STORED DATA>
Start
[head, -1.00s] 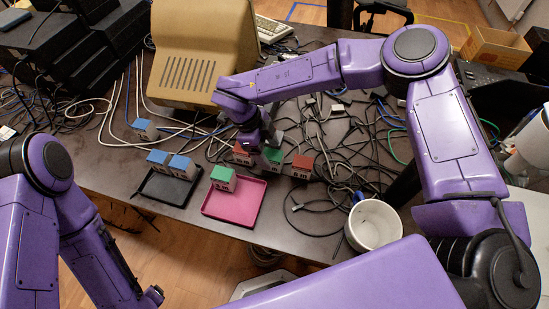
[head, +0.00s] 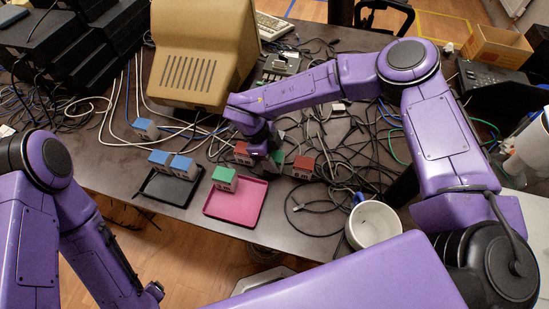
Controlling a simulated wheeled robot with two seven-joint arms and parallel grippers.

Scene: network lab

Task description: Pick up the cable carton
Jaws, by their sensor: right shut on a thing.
End
GOAL>
Copy out all of the data word for word. Do not carry over any picture.

SOLUTION TO THE PROBLEM>
[head, -1.00s] 
[head, +0.00s] 
Controlling a simulated wheeled robot with two seven-joint arms and parallel grippers.

Scene: network lab

Task description: Pick up the cable carton
Jaws, by their sensor: right shut on a thing.

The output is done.